● What you should do
Every line that contains the word "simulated" should be copied.

Dataset items
● ● ● ● ●

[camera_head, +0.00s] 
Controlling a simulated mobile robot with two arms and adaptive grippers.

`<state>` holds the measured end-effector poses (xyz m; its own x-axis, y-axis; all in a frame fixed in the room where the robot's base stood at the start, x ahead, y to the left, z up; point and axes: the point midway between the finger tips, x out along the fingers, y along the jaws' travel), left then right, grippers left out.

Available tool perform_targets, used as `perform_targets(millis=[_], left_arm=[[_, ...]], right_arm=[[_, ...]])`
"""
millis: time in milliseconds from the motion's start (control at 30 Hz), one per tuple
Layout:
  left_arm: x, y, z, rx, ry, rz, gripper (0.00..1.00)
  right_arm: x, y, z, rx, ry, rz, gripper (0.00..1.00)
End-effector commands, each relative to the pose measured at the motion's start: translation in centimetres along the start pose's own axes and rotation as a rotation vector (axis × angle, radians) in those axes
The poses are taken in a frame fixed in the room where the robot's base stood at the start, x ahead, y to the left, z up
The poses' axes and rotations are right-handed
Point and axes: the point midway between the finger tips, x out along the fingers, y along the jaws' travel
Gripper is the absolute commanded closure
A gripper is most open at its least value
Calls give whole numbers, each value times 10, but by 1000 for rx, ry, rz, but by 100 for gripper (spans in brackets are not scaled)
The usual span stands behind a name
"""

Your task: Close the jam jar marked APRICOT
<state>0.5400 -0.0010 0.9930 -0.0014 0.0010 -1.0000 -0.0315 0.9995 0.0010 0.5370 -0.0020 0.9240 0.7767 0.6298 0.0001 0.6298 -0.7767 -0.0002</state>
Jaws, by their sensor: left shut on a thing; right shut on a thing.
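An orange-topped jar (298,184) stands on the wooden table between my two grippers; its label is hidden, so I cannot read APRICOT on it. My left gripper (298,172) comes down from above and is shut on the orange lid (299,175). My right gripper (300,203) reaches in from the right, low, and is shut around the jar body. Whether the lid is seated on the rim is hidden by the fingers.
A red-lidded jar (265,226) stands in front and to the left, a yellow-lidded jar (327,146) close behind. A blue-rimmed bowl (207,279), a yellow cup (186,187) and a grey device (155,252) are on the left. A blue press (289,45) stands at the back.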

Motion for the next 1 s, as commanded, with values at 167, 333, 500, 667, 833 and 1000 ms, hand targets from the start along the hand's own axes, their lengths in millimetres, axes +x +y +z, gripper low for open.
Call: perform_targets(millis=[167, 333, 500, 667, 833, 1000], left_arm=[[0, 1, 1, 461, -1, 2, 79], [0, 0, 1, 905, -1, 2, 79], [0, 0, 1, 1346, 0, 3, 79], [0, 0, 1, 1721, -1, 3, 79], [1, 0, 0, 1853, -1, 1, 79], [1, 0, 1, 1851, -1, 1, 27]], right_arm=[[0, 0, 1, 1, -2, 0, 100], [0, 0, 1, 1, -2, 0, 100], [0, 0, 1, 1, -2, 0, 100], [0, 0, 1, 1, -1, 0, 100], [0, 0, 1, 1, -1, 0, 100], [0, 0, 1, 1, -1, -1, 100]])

● ● ● ● ●

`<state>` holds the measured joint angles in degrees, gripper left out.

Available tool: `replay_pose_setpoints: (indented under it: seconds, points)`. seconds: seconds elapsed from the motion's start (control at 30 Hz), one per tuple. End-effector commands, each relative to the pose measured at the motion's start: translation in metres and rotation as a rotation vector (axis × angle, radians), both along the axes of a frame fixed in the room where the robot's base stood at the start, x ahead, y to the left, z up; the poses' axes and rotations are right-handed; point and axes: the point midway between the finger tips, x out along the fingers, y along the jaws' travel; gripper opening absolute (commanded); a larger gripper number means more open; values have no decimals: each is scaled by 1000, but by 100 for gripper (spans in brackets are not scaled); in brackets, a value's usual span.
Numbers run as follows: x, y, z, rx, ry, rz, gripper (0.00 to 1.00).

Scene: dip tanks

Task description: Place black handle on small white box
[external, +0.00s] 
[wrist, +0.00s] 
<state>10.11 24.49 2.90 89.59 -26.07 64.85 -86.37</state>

● ● ● ● ●

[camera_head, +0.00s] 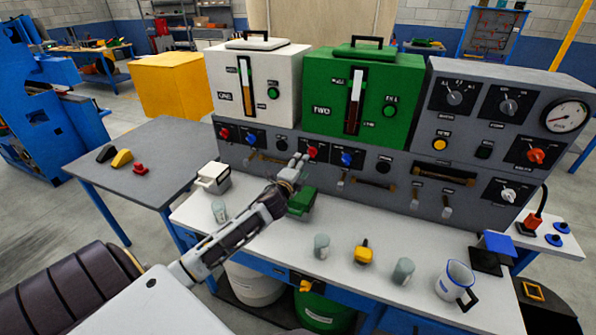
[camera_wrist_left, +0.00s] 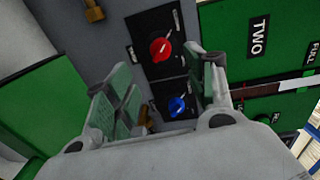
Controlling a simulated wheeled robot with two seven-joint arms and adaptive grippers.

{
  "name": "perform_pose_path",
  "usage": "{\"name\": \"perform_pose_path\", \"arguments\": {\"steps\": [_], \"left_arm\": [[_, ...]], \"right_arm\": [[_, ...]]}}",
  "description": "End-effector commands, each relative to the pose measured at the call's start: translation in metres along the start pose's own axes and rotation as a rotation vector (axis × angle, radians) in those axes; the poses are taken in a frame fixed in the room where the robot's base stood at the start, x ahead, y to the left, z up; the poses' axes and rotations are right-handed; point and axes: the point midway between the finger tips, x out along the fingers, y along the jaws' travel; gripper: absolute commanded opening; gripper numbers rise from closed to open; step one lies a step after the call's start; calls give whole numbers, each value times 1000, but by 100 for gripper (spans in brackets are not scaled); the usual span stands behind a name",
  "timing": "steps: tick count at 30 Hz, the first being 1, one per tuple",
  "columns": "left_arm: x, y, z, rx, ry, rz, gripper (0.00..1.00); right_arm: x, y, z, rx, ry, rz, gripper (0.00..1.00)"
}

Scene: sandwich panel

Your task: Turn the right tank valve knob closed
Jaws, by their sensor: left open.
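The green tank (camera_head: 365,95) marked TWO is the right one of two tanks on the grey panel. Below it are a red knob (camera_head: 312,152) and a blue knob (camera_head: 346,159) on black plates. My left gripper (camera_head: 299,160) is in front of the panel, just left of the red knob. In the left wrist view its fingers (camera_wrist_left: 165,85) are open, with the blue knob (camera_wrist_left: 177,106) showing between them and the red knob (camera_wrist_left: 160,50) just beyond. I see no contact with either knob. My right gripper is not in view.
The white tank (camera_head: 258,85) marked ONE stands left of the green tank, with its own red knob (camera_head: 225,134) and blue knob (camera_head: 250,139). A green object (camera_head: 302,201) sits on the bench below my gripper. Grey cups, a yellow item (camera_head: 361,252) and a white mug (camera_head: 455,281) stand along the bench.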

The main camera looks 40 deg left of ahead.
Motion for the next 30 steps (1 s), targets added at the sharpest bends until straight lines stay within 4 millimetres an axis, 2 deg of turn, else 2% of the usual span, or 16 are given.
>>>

● ● ● ● ●

● Solution for this task
Controlling a simulated mobile robot with two arms and adaptive grippers.
Controlling a simulated wheeled robot with two seven-joint arms and adaptive grippers.

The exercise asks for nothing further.